Return the lines from the one that contains "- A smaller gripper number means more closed" through the one that contains "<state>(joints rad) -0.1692", both included, exactly as written and with nothing added.

○ ○ ○ ○ ○ ○ ○

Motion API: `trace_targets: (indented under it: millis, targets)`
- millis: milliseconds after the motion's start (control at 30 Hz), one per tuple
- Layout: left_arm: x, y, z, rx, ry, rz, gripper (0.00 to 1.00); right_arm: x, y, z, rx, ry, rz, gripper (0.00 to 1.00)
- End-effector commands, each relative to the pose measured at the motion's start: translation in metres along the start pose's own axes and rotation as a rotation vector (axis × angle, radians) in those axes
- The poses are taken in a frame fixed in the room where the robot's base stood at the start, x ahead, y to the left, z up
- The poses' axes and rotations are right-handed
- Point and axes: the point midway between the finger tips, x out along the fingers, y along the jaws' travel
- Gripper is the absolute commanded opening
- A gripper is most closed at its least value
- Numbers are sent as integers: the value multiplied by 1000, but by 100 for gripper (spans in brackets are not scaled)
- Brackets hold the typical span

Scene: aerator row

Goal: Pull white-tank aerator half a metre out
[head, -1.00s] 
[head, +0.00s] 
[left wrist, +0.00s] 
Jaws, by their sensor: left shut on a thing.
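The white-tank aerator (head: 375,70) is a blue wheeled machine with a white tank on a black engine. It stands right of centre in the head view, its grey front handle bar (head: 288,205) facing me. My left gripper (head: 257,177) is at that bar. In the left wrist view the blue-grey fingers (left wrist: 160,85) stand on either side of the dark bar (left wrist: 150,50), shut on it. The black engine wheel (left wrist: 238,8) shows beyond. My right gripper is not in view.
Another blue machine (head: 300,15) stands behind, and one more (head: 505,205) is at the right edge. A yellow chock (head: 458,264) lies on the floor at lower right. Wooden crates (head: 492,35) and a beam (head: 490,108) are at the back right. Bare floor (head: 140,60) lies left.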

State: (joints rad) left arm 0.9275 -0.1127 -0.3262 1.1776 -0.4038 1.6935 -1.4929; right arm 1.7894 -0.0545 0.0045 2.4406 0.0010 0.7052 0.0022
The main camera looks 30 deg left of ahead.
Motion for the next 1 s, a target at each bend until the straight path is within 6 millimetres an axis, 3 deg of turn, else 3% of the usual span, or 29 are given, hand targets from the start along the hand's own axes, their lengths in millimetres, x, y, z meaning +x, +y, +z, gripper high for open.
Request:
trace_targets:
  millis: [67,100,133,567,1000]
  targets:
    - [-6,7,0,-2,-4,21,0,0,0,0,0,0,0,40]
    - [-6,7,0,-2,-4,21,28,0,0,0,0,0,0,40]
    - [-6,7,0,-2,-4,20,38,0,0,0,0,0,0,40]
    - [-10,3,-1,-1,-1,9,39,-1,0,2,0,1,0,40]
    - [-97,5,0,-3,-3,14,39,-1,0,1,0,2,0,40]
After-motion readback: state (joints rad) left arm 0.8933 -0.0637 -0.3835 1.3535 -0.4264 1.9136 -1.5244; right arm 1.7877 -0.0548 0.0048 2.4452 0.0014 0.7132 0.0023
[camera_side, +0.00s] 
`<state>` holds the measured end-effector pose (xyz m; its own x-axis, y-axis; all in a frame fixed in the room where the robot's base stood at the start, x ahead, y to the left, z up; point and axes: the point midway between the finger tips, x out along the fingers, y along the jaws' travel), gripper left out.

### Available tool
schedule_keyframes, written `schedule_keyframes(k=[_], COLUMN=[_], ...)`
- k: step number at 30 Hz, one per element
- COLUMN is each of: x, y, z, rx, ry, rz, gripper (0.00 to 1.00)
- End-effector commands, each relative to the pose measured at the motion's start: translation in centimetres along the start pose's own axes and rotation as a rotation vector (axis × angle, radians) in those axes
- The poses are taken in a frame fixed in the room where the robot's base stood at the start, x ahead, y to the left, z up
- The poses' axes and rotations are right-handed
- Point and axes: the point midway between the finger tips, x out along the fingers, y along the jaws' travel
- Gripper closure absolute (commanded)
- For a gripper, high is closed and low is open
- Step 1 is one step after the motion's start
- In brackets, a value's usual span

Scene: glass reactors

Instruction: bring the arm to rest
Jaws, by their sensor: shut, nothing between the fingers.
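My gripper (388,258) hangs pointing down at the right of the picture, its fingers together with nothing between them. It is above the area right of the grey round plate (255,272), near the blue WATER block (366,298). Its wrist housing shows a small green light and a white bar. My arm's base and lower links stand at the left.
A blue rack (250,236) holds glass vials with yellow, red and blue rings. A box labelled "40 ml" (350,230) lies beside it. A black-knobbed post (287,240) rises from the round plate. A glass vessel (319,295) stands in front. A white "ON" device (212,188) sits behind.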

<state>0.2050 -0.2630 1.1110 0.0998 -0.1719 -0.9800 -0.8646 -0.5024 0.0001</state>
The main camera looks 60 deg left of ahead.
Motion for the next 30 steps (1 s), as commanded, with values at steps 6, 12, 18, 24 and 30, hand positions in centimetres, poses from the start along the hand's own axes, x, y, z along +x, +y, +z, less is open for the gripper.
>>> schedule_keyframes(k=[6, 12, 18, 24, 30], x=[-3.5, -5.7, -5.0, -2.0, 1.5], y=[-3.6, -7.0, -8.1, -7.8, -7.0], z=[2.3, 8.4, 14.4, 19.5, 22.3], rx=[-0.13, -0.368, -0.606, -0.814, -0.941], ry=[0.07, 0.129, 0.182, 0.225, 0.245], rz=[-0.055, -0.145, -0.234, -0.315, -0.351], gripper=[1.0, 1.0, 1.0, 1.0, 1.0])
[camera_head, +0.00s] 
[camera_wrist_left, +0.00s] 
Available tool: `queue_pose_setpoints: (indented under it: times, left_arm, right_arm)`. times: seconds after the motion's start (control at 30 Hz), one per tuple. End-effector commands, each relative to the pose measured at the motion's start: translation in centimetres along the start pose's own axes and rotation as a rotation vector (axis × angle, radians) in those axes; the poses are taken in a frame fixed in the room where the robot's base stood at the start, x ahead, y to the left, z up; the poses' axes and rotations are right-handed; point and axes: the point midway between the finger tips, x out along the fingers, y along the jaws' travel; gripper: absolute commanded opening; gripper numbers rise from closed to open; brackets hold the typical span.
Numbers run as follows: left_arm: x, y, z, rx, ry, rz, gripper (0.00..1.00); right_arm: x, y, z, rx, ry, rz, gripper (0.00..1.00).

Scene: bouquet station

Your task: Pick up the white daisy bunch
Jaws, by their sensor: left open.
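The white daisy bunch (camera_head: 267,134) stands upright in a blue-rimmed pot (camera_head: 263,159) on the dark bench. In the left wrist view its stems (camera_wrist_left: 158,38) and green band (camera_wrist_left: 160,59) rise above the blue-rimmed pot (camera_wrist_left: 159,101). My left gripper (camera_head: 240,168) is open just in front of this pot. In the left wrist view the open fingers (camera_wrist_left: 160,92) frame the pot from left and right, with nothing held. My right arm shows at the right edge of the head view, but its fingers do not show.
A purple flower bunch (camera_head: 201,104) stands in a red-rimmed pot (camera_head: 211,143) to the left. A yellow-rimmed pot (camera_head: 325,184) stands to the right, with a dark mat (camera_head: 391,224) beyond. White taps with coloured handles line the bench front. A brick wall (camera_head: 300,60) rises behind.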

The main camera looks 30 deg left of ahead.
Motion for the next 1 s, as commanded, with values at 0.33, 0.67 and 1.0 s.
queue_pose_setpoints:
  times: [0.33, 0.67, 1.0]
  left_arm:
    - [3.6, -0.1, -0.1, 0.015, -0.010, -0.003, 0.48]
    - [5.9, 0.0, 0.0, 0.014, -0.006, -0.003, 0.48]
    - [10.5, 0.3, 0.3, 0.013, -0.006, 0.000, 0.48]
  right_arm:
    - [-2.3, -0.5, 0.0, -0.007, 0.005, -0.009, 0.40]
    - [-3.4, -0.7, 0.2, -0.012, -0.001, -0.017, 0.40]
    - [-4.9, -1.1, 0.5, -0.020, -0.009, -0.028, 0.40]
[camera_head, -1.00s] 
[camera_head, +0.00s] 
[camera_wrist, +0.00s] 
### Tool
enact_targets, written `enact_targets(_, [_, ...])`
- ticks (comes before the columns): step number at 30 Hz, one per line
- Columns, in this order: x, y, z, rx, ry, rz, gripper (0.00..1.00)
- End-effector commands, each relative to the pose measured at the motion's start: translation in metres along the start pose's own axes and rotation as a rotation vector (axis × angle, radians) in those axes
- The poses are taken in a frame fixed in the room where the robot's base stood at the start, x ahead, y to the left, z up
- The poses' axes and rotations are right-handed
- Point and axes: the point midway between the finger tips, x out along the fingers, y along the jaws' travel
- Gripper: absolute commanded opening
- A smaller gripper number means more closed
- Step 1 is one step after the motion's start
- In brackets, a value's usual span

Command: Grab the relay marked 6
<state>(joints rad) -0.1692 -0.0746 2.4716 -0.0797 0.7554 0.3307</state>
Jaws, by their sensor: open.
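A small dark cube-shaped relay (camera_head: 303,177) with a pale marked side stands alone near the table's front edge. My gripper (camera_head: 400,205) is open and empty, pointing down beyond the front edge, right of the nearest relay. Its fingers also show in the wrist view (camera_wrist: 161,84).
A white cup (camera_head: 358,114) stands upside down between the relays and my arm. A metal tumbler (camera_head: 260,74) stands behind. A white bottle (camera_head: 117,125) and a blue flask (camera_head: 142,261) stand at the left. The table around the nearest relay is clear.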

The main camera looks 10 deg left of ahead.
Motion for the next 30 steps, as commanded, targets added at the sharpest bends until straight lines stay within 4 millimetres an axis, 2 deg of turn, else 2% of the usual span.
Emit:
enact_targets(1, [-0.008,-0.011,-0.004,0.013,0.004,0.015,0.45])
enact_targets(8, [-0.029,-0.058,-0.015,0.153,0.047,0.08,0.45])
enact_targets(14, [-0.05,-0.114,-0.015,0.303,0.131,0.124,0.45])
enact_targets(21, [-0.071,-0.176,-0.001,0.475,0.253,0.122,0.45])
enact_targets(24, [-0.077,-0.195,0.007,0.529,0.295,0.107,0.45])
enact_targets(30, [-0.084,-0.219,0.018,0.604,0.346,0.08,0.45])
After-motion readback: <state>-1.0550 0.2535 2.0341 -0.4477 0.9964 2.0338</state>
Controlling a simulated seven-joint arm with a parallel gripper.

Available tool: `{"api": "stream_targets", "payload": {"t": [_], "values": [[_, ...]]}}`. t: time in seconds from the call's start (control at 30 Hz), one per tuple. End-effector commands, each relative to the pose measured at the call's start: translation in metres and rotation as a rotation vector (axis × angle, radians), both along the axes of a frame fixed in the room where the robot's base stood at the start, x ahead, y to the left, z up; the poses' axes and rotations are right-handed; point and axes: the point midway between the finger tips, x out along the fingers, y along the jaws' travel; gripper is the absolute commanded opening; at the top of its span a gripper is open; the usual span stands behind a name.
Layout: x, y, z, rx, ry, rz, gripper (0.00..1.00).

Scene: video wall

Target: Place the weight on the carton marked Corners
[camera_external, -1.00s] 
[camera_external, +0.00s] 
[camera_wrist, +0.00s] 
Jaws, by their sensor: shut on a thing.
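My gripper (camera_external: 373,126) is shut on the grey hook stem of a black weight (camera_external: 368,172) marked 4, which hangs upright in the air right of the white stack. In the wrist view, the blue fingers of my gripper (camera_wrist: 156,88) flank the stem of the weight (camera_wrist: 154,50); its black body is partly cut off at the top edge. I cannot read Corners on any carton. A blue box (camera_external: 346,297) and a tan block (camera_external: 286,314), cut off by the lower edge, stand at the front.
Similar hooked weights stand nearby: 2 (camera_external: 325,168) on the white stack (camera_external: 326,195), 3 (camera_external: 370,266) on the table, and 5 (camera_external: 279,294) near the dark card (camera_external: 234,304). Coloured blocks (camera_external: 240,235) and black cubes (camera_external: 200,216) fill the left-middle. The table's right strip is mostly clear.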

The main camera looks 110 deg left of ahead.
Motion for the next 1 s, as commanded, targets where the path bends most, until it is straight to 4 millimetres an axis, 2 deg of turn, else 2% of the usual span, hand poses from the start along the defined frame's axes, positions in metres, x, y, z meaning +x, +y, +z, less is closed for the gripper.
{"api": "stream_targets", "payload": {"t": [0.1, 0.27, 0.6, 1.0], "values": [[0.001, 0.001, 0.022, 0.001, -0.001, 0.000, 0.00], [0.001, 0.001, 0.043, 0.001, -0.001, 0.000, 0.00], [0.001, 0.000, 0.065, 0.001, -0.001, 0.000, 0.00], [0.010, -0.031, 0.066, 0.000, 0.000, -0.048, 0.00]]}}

○ ○ ○ ○ ○ ○ ○

Output>
- A smaller gripper number means more closed
- Step 1 is one step after the motion's start
- In brackets, a value's usual span

Command: Grab the relay marked 6
<state>(joints rad) -0.1692 -0.0746 2.4716 -0.0797 0.7554 0.3307</state>

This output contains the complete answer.